In my head we’re all dead: Identity delivered in a big way. A first-rate cast, great backdrop of a “dark and rainy night,” and a twist that made me need to watch a second time and the added bonus of a “Hitchcock” type feel to the cinematography. I’ve seen a ton of movies where the “kid” is the “evil” character and I still didn’t see this one coming. If that had been the entire story I still would have loved this film, but wait there’s more. The entire film is about a group of personalities in one guys head. It a battle to be the “only” personality. As a lover of both horror and the field of psychology this film satisfied on every level.
Turn of the Screw: Henry James penned the original tale in 1898. The impact it has had on films and literary allusions is vast. (Not quite the love affair that Hollywood has for Jane Austen – if I have to see one more modern adaptation of her stories I will scream). The film, The Others is an adaptation of James’ novella. A ghost story that focuses on the type of “despair” that inspires ghosts to stick around because of the unfinished emotional business of life. It was a spooky film with great atmosphere and a twist that inspires a second viewing. A film told entirely from the ghosts point of view…very nice.
Freaky Friday goes really freaky: What I loved about Skeleton Key was that I thought I knew exactly what was happening. I thought I had it all figured out. A typical southern voodoo story with maybe a dash of crazy nursing home. I was not prepared for the ending. When you realize this is about switching “bodies,” that the young lawyer is in the old man, that these folks are “jumping” through time by stealing the young…damn that was smart.
I thought he just liked that suit: Many “horror” fans didn’t like the Sixth Sense. I thought it was damn spooky. I guess one might be disappointed that there weren’t any real “bad” ghosts and much like The Others they just had an important unresolved issue. Still, the ending was a great twist. Maybe people smarter than I saw it coming…I did not.
It’s real, it’s not real, it’s real: I almost didn’t watch The Last Exorcism. Even the trailer, which often is the best part of a film, suggested it was going to be more of the same. In many ways it was more of the same, but the ending was worth the price of admission (or Redbox in my case). The film was so reminiscent of those 70’s movies with the evil satanic cult operating behind the scenes (see Rosemary’s Baby, Race with the Devil, The Omen). It was well hidden throughout the film and the writers did an excellent job making me believe the Pastor from town was actually a nice guy…hell they had me convinced the dad was a molester. The end was unexpected and just a lot of horror fun.
Abracadabra Wolverine: I didn’t think going into it that The The Prestige was a horror film until the end. Just a couple of magicians engaged in a little “one up manship”in terms of who could conduct the best trick. As far as mysteries go, I had an entire list of scenarios and possible solutions to “how he did it.”I never saw the end coming. When the film gets to it, I was left considering it over and over in my head – the philosophical and spiritual implications alone kept me busy for hours. If you haven’t seen it you should. If you have seen it I would love your answer to this question – is it murder or is it suicide? And do you think with each reincarnation he took all of himself along for the ride?
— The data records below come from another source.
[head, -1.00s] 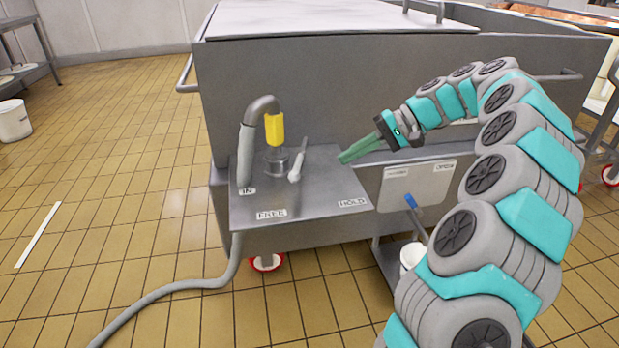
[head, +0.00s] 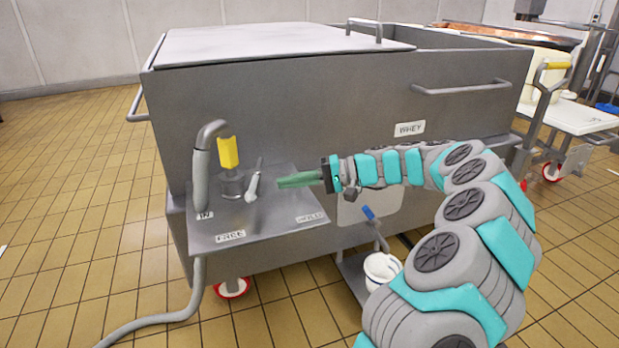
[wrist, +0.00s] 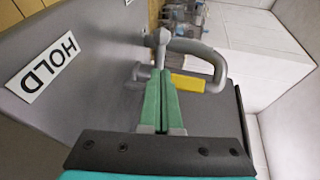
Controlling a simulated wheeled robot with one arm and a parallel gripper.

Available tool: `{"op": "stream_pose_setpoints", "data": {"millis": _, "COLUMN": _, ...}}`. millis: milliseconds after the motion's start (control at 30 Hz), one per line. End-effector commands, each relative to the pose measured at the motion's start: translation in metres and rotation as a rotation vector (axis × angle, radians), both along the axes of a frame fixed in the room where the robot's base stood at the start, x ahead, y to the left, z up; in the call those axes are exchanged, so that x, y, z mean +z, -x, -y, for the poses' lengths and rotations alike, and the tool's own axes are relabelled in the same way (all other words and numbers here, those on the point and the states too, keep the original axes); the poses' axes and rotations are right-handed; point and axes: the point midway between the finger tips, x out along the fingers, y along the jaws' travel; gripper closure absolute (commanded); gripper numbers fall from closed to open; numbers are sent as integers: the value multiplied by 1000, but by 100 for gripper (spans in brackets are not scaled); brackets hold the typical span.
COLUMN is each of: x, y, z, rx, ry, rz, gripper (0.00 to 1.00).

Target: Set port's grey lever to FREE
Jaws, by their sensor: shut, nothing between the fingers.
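The grey lever (head: 254,184) stands up from the steel panel (head: 265,222) on the vat's side, its top leaning slightly right in the head view. The FREE label (head: 230,236) is at the panel's front left and the HOLD label (head: 311,218) at its front right. I cannot tell which label the lever is set to. My gripper (head: 280,182) is shut and empty, its green fingers pointing left just right of the lever. In the wrist view, the lever (wrist: 162,45) shows just beyond the fingertips (wrist: 160,72); I cannot tell whether they touch.
A yellow-handled fitting (head: 228,153) and a bent grey hose (head: 202,165) marked IN stand left of the lever. A blue-handled tap (head: 369,213) and a white bucket (head: 382,268) are below my arm. Open tiled floor lies left.

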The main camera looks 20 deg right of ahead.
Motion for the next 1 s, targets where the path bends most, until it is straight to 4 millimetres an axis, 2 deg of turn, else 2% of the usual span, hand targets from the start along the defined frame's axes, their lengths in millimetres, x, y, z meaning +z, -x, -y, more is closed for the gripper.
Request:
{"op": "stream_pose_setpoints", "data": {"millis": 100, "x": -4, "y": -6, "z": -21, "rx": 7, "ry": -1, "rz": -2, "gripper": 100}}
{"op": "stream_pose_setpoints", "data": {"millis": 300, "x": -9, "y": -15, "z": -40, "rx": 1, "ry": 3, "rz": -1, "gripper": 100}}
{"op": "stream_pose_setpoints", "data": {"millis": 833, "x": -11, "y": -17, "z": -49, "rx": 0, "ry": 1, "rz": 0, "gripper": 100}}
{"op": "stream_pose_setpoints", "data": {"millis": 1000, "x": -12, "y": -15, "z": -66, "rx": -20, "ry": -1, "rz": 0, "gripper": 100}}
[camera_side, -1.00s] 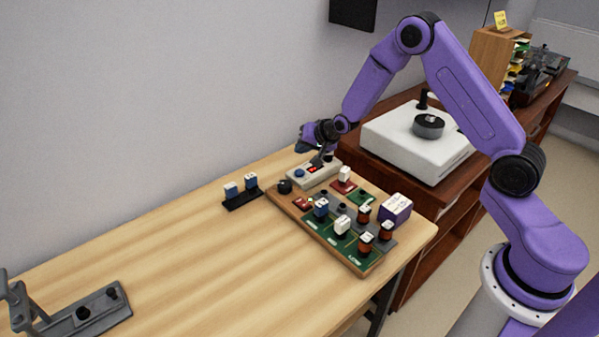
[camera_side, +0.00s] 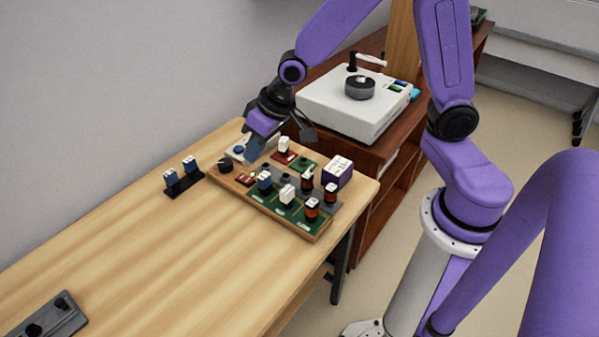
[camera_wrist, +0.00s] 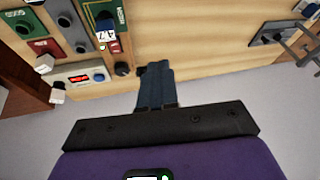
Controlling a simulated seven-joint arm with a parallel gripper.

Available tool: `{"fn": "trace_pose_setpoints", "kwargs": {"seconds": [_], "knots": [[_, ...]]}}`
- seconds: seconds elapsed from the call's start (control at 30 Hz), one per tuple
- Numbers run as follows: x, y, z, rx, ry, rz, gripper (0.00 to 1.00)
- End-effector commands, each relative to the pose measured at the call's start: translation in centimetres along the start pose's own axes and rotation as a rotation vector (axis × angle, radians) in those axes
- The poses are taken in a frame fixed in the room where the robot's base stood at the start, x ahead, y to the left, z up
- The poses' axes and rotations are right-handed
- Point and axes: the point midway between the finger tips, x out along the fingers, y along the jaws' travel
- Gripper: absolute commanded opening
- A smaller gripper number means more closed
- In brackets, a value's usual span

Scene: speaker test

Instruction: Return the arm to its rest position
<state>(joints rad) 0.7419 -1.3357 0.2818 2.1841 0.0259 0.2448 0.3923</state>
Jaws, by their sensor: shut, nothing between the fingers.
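My gripper (camera_side: 254,148) is shut and empty. In the side view it hangs over the back corner of the wooden test board (camera_side: 325,222), in front of part of the pale box there. In the wrist view, its two dark blue fingers (camera_wrist: 156,72) lie side by side with nothing between them. The board carries green, red and grey panels, white-topped and blue blocks and several brown-orange cylinders. The pale box with a red lit display (camera_wrist: 80,77) shows at the left of the wrist view. I cannot tell the exact height of the fingertips.
A black holder with two blue blocks (camera_side: 181,177) stands left of the board. A purple box (camera_side: 338,171) stands at its right. A white machine (camera_side: 335,110) with a dark knob is on the brown cabinet behind. A grey fixture (camera_side: 45,318) sits front left; the table (camera_side: 170,255) between is clear.

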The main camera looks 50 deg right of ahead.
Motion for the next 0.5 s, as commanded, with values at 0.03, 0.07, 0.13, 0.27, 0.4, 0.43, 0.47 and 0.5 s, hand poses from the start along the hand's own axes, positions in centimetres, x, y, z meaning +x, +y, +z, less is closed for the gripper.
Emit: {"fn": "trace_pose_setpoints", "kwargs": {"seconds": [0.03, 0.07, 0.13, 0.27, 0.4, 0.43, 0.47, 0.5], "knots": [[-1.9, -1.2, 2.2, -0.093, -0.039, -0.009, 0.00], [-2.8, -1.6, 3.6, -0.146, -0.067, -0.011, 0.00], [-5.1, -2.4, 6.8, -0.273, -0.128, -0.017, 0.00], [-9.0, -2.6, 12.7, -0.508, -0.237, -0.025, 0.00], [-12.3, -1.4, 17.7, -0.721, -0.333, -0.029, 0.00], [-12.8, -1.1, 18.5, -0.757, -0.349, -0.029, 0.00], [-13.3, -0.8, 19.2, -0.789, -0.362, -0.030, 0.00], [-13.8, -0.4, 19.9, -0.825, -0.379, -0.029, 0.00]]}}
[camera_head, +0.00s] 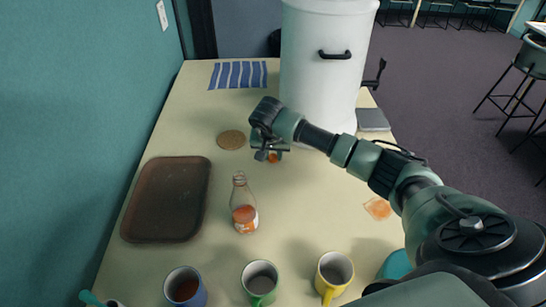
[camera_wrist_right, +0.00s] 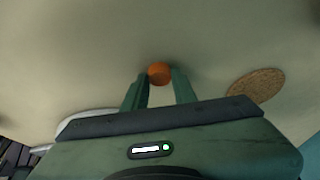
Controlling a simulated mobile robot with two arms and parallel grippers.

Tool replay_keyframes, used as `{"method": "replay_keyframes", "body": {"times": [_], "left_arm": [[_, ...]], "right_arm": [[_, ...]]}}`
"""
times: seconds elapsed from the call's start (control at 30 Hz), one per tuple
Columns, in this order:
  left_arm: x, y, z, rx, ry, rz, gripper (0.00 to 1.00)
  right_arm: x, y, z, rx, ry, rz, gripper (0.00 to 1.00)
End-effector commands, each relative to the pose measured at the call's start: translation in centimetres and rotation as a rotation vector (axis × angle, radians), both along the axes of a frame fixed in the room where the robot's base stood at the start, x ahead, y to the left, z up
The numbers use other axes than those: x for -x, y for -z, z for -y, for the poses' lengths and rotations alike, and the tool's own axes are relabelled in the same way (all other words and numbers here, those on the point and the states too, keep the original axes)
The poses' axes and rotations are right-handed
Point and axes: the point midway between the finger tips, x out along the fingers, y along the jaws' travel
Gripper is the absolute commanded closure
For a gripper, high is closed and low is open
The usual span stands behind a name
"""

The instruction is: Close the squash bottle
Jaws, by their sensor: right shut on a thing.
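The squash bottle (camera_head: 244,205) stands upright on the table, clear with orange squash and a label low down. Its neck shows no cap. My right gripper (camera_head: 271,156) is above the table, behind and to the right of the bottle. It is shut on a small orange cap (camera_head: 273,158). In the right wrist view the orange cap (camera_wrist_right: 159,74) sits between the two fingertips (camera_wrist_right: 161,80). The bottle is not visible in the wrist view. My left gripper is not in view.
A brown tray (camera_head: 131,232) lies left. A cork coaster (camera_head: 231,140) lies behind the bottle. Blue (camera_head: 201,295), green (camera_head: 260,290) and yellow (camera_head: 325,284) mugs stand in front. A big white container (camera_head: 318,90) stands at the back, near a striped cloth (camera_head: 238,75). An orange patch (camera_head: 378,208) lies right.

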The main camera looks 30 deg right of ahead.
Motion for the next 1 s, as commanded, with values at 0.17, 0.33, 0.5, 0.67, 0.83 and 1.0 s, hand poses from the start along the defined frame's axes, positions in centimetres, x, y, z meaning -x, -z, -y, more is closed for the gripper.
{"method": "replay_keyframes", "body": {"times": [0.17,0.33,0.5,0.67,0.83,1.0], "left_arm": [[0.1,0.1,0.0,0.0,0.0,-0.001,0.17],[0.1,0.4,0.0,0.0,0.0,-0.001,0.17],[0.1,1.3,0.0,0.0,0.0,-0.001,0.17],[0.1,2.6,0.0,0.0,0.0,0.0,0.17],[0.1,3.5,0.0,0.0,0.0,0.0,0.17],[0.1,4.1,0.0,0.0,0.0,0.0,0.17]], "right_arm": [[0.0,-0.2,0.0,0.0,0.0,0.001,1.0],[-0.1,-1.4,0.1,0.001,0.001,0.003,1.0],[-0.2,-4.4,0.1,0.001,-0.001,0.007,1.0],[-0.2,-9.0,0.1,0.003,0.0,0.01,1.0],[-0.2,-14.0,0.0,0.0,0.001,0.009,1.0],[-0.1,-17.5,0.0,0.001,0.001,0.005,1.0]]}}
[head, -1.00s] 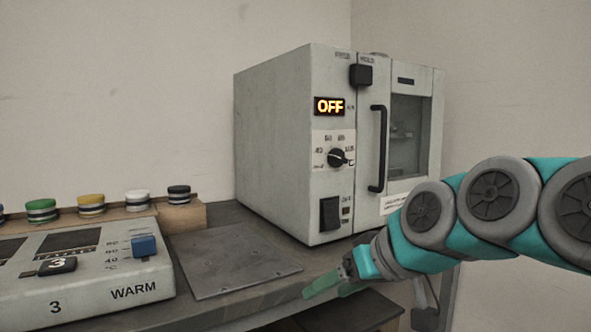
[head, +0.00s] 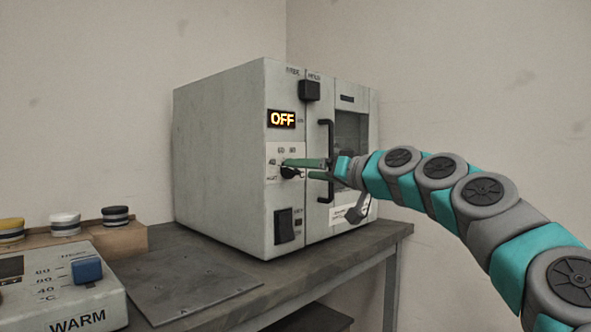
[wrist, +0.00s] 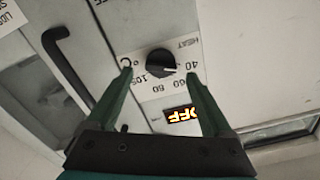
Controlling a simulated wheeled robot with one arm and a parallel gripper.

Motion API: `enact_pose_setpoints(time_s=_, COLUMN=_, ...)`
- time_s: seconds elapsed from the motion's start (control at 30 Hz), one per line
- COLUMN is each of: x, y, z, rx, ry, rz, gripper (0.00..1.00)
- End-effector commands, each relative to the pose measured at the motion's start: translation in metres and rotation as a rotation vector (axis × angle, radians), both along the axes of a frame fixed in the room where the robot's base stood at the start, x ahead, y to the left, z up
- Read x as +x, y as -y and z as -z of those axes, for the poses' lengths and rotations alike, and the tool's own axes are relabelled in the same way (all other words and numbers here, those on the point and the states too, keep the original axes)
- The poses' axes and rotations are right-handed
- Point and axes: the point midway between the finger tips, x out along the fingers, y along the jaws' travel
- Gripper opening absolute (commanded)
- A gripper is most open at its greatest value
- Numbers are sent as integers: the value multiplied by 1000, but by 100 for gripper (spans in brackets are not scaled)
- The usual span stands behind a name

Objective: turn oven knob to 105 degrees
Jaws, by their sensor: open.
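The oven (head: 225,150) is a pale grey box on the bench. Its black round knob (head: 289,172) sits on a white dial plate, partly hidden behind my fingers in the head view. In the wrist view the knob (wrist: 161,61) appears upside down, with a white pointer mark toward the right, near the HEAT print. The display (head: 282,119) reads OFF. My gripper (head: 296,168) is open in front of the dial. In the wrist view its green fingertips (wrist: 159,72) lie on either side of the knob; I cannot tell whether they touch it.
The black door handle (head: 326,160) stands out just right of the knob, close to my fingers. A black rocker switch (head: 284,226) is below. A flat metal plate (head: 190,288) and a WARM unit (head: 65,290) lie on the bench to the left.

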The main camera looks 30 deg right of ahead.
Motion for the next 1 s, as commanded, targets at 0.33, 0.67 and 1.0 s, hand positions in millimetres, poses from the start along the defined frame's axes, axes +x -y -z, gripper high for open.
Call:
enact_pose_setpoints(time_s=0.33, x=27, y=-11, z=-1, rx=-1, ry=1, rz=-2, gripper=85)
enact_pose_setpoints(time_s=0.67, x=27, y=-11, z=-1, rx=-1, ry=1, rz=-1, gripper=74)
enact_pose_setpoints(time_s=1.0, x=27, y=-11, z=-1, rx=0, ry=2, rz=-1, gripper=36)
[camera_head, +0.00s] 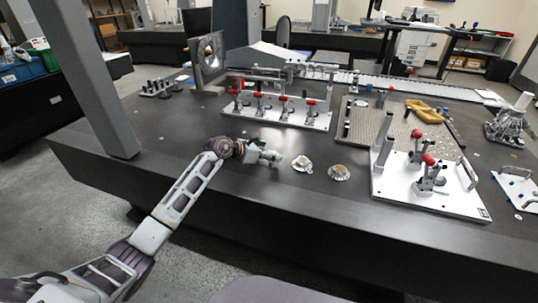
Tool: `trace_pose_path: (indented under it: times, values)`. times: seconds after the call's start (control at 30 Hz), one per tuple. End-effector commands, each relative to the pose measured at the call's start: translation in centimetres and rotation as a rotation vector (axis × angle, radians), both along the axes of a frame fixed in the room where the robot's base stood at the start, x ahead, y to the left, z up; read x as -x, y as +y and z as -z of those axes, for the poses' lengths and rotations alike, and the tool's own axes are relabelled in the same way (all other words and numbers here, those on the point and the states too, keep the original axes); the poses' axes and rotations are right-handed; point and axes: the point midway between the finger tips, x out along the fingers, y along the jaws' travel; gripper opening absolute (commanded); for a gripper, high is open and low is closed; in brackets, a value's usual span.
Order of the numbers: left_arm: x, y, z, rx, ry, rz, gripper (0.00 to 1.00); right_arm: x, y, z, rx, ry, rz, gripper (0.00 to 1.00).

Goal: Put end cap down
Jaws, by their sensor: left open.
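My left gripper (274,159) reaches in from the left, low over the dark table (240,190) near its front edge. It is open, and I see nothing between its fingers. Two small round metal parts with tan centres lie on the table to its right. The nearer part (302,163) is just beyond the fingertips and looks apart from them. The other part (339,172) lies a little farther right. They look like end caps, but they are too small to tell which one is meant. My right gripper is out of view.
A white fixture plate with red-tipped clamps (283,116) stands behind the gripper. Another clamp plate (430,195) is at the right front. A perforated plate (385,128) with a yellow part (426,110) lies behind it. A grey upright (88,75) stands at the left. The front strip of table is bare.

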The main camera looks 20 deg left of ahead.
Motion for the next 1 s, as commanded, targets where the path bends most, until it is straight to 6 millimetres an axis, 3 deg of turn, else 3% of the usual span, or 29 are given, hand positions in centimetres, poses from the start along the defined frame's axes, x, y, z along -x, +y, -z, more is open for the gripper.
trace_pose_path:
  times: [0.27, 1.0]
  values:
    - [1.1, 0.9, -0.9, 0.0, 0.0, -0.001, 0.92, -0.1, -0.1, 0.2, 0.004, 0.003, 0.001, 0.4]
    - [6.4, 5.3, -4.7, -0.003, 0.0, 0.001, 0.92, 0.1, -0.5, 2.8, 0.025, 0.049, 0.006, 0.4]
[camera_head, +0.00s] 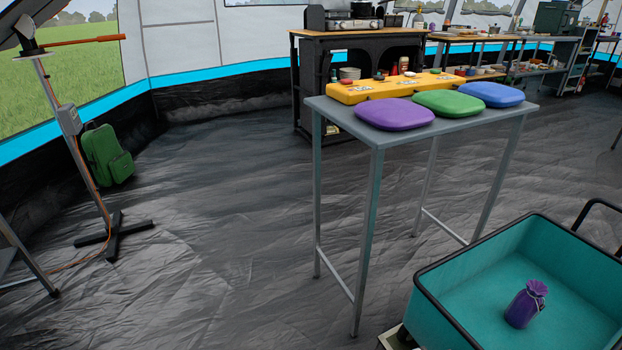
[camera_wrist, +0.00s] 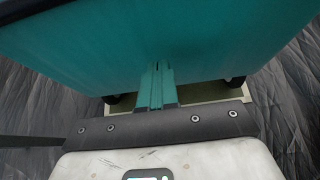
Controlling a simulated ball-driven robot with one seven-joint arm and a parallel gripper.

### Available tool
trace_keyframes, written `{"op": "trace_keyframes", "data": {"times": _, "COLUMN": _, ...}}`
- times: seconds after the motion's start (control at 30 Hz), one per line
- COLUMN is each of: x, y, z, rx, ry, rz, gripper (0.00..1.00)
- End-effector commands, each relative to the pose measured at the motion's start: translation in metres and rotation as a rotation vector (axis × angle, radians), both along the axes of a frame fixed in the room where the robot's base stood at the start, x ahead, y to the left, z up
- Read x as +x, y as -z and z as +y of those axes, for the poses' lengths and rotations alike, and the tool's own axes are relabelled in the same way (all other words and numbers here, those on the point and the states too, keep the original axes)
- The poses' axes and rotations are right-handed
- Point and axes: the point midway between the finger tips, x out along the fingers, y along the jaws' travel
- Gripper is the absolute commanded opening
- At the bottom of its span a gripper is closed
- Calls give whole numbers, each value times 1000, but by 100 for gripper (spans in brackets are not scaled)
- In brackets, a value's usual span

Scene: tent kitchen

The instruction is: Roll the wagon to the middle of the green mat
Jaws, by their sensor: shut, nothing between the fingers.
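The wagon (camera_head: 437,315) is a teal open tub with a black rim at the lower right of the head view, partly cut off by the frame edge. A purple tied pouch (camera_head: 525,305) stands inside it. In the wrist view, the wagon's teal wall (camera_wrist: 80,45) fills the top, with a pale base frame and dark casters below. My gripper (camera_wrist: 157,66) is shut and empty, its fingers pointing at this wall; I cannot tell whether they touch it. I see no green mat on the floor; the only green flat thing is a pad (camera_head: 448,103) on a table.
A green backpack (camera_head: 107,155) and a stand (camera_head: 113,232) are at left. The dark floor between is clear.

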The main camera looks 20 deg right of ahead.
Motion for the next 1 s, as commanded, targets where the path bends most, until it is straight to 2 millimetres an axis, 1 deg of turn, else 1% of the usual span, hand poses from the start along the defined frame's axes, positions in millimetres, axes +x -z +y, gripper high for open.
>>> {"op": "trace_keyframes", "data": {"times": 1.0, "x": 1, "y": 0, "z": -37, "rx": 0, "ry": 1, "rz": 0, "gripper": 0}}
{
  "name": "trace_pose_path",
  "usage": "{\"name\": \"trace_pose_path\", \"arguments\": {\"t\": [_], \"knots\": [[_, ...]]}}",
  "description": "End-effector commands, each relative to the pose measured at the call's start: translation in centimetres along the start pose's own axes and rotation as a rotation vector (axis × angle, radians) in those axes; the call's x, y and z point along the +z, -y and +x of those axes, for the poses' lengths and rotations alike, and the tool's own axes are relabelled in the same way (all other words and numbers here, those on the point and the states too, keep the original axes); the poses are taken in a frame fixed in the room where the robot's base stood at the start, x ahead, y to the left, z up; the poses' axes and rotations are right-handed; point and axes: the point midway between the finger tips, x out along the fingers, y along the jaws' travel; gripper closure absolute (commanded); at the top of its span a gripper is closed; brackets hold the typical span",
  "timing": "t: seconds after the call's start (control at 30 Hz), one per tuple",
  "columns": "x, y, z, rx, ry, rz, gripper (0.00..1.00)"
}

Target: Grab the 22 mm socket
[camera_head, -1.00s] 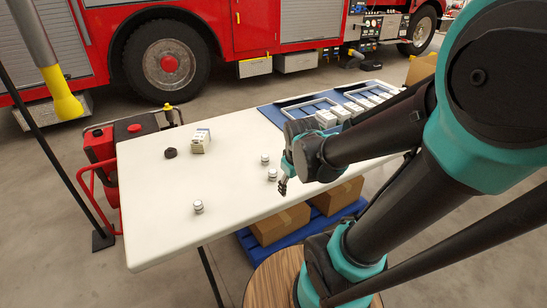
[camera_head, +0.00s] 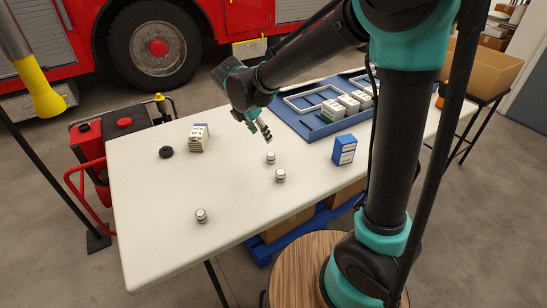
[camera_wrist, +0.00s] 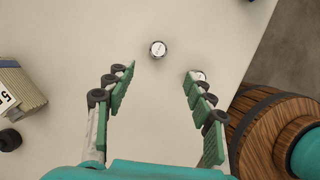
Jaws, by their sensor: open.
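Three small silvery sockets stand apart on the white table: a back one (camera_head: 270,157), one just in front of it (camera_head: 280,176) and a front-left one (camera_head: 201,215). Their size marks are too small to read, so I cannot tell which is 22 mm. My gripper (camera_head: 262,132) is open and empty, above the table just behind the back socket. In the wrist view, one socket (camera_wrist: 158,49) shows beyond the fingertips, between the open fingers (camera_wrist: 159,70). Another socket (camera_wrist: 197,75) is partly hidden behind the right finger.
The white table (camera_head: 150,235) has clear room at front left. A small light box (camera_head: 198,138) and a black ring (camera_head: 166,152) stand at back left. A blue box (camera_head: 344,150) stands right of the sockets. A blue tray (camera_head: 310,133) with several pale boxes lies behind.

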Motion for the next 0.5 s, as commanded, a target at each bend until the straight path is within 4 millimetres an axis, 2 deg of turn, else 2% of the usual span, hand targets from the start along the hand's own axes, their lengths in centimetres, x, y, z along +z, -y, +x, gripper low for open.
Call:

These films share a common ground beyond just the “twist.” They are also fair to the viewer. Fair because you could figure it out, you could have noticed the hints and foreshadowing…you could have seen it coming…if you paid close enough attention. They are great twists because the writers operated like magicians. It was all there for you, but you were distracted watching the film you thought it was rather than the film it actually was. That is a difficult trick to achieve with a hard-nosed movie viewer who appreciates more than a Michael Bay Eye Fest. When it’s pulled off, it deserves accolades. So my hat is off to these film gems.